### [TASK]
Each line from the start of the entries through the line that contains "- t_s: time" should be output exactly, please.

□ □ □ □ □

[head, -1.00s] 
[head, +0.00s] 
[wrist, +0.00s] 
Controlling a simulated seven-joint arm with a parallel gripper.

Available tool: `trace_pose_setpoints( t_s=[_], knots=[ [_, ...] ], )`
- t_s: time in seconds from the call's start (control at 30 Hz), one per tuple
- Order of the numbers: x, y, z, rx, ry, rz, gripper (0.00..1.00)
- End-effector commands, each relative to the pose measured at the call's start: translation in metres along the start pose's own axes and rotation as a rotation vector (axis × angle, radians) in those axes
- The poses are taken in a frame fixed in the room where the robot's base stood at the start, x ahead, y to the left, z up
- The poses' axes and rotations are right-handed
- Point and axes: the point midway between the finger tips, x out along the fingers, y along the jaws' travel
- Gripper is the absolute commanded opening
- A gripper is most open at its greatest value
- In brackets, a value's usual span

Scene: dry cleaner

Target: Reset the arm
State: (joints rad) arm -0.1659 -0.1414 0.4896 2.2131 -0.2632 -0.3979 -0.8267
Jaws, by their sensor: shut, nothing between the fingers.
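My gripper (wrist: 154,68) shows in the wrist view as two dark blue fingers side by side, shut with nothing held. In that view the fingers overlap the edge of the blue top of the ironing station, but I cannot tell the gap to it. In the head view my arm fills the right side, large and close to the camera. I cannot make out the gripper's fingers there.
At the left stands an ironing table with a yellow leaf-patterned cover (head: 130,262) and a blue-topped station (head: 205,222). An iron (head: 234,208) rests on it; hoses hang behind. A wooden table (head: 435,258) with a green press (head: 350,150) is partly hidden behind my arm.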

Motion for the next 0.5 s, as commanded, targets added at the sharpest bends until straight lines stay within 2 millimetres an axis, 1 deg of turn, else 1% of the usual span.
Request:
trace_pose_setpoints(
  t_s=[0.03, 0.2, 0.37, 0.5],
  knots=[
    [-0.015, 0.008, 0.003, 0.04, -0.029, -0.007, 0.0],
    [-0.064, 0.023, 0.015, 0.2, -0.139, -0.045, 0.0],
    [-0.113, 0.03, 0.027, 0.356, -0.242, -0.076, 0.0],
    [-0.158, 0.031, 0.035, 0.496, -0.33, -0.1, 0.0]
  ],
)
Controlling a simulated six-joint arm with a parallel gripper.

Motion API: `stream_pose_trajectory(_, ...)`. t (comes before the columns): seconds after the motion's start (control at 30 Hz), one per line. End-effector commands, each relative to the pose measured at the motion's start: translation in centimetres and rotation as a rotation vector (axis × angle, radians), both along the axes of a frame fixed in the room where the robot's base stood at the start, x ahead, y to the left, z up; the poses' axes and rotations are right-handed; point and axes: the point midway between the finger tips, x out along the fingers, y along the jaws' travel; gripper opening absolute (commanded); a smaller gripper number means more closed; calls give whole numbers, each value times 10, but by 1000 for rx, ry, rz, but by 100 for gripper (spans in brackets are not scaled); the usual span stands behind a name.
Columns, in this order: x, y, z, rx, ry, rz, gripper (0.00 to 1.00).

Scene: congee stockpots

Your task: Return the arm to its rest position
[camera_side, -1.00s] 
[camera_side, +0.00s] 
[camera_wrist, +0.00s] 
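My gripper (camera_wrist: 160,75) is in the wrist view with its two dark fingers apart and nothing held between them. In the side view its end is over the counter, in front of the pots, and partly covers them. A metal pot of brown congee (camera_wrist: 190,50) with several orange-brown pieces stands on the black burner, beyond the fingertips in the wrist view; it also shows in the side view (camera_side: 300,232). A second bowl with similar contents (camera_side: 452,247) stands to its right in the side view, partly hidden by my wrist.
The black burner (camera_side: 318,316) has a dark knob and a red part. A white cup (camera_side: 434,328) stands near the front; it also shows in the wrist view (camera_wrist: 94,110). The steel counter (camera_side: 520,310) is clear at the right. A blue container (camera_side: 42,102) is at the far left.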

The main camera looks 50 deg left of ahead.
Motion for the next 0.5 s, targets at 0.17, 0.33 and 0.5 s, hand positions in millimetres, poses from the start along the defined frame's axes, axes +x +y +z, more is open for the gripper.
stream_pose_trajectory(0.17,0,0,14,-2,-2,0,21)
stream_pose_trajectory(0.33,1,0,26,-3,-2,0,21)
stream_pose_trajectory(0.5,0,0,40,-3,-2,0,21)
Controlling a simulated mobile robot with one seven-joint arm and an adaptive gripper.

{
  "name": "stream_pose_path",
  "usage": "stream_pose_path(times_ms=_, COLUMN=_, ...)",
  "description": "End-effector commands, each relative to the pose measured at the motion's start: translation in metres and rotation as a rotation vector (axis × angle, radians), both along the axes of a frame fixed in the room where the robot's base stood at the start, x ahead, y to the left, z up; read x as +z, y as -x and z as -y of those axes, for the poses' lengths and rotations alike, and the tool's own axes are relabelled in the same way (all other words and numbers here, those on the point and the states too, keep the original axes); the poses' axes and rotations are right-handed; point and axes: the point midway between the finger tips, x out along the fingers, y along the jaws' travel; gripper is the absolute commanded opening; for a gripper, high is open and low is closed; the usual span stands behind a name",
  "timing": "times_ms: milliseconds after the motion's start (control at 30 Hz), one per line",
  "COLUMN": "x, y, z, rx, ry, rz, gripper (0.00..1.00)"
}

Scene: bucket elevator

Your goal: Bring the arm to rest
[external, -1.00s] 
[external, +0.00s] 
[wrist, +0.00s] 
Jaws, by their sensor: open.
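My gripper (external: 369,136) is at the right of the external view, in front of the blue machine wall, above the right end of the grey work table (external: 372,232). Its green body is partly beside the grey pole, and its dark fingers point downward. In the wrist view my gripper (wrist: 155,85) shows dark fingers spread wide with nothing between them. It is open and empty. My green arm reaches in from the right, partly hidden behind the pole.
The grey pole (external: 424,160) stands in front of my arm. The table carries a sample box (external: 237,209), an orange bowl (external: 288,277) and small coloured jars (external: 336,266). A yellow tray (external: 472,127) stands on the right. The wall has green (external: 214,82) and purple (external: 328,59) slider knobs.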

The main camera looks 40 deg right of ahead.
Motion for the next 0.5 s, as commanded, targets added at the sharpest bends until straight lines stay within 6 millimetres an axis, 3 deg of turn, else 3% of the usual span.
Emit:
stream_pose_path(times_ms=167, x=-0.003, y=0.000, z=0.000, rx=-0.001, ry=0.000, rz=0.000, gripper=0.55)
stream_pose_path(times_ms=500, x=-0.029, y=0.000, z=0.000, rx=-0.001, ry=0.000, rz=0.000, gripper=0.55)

□ □ □ □ □

### [SOLVED PROBLEM]
[head, -1.00s] 
[head, +0.00s] 
[wrist, +0.00s] 
Controlling a simulated seven-joint arm with a parallel gripper.

Available tool: `trace_pose_setpoints( t_s=[_], knots=[ [_, ...] ], )`
- t_s: time in seconds from the call's start (control at 30 Hz), one per tuple

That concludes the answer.